Against this backdrop, it is not an easy task for BYD to further capture market share, and for this reason, BYD has been continuously lowering prices.

After the Spring Festival, BYD launched three new models with price reductions. Not only did the Qin PLUS Glory Edition and Destroyer 05 Glory Edition start at a price of only 79,800 yuan, but the previously priced Dolphin, which started at 116,800 yuan, also saw a price reduction of 17,000 yuan, with the final Dolphin Glory Edition's guided price starting at 99,800 yuan.

Subsequently, automakers such as SAIC-GM-Wuling, Changan Qiyuan, Beijing Hyundai, and Buick also released price reduction posters, setting off the first wave of electric vehicle price reductions of the year.

However, based on the calculation of the production capacity planned by BYD's nine production bases, BYD's total domestic volume can reach 3.9 million units. Even with continuous market share capture through price reduction strategies, this is still far from enough for BYD.

In fact, BYD has long set its sights on overseas markets.

Export Constraints

In 2023, for the first time, the proportion of China's passenger car export sales exceeded 15%, successfully surpassing Japan to become the world's largest car exporter. This was also the first year that BYD's passenger cars went global in full swing.It is worth mentioning that, according to the latest data from the China Association of Automobile Manufacturers, from January to February 2024, China's automobile exports reached 822,000 units, a year-on-year increase of 30.5%. This year, China's automobile export sales are expected to achieve a 12% growth, reaching 5.5 million units, retaining the title of the world's largest automobile exporter.

The data shows that in 2023, BYD entered 58 countries and regions worldwide, exporting a total of 242,765 passenger cars, a year-on-year increase of 334.2%. However, the proportion of its exports accounted for less than 10%.

Specifically, BYD became the sales champion for new energy vehicles in Thailand, Brazil, Israel, and Uzbekistan. In the Thai market, BYD's sales exceeded 30,000 units, accounting for 40% of the Thai new energy vehicle market; in the Brazilian market, BYD's sales exceeded 17,000 units; in the Israeli market, BYD's sales exceeded 15,000 units; in the Uzbekistan market, BYD's sales exceeded 10,000 units.

In addition, BYD's sales in Australia exceeded 12,000 units, becoming the second-largest seller of new energy vehicles in the country. In January of this year, BYD also launched a rebate campaign in Australia.

However, although BYD's export sales achieved certain results in 2023, they were somewhat less than the overseas export sales of SAIC, Chery, and Great Wall in 2023. The data shows that the export sales of the aforementioned three car manufacturers in 2023 reached 1.208 million, 937,000, and 316,000 units, respectively.

This means that BYD still has considerable export potential, but if it wants to further accelerate its overseas expansion, the first thing BYD needs to face is the huge shipping costs.

To solve the transportation capacity issue and reduce the cost of "going global," BYD decided to build 8 ro-ro car carriers.

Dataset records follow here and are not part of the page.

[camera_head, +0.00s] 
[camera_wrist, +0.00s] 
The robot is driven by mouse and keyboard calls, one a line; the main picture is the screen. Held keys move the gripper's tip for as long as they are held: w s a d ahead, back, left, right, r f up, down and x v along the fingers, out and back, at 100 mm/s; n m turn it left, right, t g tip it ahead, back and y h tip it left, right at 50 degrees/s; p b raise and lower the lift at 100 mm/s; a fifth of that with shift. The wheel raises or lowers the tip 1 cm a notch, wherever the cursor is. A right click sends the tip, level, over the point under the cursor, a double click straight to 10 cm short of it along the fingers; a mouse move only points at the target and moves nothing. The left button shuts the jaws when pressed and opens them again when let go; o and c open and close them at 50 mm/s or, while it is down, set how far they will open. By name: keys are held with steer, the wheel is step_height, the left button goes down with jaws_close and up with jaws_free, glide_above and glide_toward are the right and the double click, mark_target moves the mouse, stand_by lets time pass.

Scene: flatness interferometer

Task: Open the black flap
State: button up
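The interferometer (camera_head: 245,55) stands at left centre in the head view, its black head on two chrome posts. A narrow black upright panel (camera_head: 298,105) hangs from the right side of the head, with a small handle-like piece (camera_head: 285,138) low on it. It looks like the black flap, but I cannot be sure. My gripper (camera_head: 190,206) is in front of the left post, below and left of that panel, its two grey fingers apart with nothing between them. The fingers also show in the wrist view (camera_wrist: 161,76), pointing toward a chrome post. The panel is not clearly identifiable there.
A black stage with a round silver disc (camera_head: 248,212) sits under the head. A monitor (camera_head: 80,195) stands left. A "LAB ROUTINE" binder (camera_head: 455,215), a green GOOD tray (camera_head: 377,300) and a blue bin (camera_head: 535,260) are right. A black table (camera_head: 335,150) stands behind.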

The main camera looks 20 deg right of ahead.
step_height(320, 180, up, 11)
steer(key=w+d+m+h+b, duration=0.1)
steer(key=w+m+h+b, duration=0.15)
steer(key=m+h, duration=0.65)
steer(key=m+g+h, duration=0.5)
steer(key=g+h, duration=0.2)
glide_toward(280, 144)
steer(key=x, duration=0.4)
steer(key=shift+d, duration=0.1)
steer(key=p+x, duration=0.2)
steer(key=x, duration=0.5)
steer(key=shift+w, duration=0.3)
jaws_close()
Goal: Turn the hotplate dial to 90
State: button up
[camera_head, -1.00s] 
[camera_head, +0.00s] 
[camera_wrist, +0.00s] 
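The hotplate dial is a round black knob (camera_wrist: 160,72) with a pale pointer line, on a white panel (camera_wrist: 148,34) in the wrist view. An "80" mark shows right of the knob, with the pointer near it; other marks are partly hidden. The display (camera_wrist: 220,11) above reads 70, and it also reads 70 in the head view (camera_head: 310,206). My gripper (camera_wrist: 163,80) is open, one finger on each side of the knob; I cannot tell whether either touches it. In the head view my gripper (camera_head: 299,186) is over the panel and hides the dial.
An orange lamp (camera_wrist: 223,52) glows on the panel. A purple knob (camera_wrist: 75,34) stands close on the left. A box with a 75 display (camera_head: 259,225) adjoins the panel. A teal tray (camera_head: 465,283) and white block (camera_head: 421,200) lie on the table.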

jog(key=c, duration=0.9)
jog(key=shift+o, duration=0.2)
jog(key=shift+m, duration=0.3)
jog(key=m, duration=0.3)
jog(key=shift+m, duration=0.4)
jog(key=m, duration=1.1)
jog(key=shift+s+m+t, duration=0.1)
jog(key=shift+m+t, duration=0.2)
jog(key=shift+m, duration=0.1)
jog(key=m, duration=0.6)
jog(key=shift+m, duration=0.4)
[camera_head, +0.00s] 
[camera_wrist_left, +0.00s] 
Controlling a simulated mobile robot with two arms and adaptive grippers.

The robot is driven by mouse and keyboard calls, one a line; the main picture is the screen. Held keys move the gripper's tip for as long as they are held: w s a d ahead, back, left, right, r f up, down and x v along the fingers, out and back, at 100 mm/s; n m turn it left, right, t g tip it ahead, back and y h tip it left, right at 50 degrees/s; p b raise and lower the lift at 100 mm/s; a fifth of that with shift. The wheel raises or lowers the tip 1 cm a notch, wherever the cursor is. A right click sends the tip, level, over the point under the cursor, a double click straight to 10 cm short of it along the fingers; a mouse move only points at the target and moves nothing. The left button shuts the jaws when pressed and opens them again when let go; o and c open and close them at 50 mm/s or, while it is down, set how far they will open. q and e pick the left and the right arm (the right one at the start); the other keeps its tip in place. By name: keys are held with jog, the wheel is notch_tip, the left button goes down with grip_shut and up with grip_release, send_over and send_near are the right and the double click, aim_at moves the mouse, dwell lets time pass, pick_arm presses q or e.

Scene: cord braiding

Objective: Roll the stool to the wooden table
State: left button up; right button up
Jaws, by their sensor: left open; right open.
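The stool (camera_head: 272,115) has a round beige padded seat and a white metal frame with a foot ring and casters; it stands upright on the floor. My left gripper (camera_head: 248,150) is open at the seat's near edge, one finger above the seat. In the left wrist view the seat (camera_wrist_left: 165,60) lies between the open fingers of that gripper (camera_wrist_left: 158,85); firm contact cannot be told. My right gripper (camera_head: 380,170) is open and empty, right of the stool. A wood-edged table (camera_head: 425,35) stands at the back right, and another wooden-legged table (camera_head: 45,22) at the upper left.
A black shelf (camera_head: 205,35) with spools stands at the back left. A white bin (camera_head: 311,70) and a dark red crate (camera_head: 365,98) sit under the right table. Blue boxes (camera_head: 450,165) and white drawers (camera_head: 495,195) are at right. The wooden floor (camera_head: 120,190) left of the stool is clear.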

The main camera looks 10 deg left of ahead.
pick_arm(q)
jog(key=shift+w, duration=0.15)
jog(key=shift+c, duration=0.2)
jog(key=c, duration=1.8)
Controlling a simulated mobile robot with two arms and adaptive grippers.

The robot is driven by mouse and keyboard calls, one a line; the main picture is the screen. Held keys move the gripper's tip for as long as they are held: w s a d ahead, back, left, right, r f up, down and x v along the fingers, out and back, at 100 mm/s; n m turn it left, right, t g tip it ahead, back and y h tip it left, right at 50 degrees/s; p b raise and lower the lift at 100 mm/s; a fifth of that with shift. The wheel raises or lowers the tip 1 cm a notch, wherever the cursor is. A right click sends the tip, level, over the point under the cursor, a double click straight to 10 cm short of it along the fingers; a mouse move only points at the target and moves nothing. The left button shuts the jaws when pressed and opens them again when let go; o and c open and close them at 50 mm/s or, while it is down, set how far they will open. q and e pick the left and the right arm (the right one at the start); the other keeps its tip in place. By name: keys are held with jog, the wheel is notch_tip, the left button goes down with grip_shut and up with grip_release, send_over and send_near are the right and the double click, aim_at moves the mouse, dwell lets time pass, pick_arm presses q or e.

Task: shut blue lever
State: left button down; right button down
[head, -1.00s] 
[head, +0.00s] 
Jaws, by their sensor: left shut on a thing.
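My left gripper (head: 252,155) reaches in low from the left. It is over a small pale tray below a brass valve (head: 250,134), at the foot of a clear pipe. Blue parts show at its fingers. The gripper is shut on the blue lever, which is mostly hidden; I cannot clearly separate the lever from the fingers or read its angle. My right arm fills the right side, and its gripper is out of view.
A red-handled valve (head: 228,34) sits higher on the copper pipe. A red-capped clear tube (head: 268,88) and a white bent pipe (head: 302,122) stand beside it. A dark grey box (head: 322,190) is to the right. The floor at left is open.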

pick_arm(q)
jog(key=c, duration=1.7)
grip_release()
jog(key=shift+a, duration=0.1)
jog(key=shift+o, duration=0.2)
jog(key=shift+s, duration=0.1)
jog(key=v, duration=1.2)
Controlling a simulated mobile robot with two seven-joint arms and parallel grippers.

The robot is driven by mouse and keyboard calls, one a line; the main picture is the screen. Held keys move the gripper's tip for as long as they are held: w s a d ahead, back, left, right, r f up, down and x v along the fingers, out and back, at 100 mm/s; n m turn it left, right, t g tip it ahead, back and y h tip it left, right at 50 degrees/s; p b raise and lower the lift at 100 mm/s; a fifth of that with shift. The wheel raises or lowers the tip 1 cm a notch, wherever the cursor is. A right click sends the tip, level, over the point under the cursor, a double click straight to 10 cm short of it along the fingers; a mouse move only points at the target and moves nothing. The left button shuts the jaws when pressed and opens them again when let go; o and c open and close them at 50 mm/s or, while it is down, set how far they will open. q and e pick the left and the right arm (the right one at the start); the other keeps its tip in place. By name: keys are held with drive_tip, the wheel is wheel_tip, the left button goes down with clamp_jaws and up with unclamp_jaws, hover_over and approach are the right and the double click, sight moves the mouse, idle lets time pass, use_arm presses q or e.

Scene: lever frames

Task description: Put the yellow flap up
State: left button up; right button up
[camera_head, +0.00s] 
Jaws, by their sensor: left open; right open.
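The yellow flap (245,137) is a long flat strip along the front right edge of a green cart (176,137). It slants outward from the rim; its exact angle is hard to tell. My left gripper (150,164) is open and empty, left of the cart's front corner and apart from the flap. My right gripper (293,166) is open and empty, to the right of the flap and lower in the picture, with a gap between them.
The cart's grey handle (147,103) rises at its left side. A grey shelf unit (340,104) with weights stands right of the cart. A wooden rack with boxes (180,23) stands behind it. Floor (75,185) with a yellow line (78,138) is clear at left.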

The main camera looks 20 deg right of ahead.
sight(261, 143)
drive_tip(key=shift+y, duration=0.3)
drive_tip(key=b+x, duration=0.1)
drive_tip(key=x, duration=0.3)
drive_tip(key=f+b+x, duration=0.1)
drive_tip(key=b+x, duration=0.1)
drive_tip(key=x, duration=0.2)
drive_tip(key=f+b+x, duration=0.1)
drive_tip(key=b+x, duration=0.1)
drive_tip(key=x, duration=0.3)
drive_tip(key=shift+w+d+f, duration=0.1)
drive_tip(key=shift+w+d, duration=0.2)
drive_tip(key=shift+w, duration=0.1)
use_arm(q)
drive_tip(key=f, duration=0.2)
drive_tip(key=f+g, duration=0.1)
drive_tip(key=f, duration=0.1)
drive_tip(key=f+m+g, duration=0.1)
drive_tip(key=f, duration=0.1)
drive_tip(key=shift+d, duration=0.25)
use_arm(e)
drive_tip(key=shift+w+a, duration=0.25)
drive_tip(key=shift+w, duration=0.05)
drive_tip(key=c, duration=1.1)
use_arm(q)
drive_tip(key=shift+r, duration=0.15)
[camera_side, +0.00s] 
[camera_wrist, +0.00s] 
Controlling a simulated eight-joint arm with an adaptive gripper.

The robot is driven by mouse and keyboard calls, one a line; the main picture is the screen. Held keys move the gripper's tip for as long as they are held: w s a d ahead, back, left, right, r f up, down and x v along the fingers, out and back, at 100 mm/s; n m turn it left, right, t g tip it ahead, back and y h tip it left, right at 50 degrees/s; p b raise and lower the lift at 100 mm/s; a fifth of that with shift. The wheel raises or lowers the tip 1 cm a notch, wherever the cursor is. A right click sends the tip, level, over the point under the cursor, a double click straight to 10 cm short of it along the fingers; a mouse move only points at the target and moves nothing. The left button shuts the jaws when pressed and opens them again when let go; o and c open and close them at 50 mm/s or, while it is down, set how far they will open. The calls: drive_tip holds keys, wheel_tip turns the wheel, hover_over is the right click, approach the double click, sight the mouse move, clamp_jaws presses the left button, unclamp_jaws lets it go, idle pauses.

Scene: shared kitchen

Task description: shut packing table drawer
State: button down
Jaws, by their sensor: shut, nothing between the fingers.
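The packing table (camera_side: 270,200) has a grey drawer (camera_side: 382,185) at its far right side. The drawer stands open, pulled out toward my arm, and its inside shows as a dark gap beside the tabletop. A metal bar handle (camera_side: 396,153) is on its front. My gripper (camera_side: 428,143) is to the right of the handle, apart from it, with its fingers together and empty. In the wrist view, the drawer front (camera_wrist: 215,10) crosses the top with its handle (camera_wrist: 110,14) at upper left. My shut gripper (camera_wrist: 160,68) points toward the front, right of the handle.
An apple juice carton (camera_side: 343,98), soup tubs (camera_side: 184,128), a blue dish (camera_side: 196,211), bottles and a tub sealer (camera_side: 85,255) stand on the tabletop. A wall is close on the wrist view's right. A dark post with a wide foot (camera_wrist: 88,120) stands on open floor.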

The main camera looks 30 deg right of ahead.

On January 10, 2024, BYD's "EXPLORER NO.1" car carrier held a delivery ceremony at Yantai Port, Shandong Port; on the 15th, the ro-ro ship set sail from Shenzhen to Europe with 5,449 new energy vehicles.

It is worth noting that the remaining seven ro-ro ships will be put into use in the next two years, and it is ultimately expected to provide BYD with an annual export transportation capacity of more than 300,000 passenger cars.

In addition, BYD is continuously expanding its overseas factories. In 2024, BYD's three overseas factories in Uzbekistan, Thailand, and Brazil will officially start production and will enter the construction period of the Hungarian factory.

For BYD, solving the constraints of going overseas and further capturing the global market share of new energy vehicles has become one of its next strategic focuses.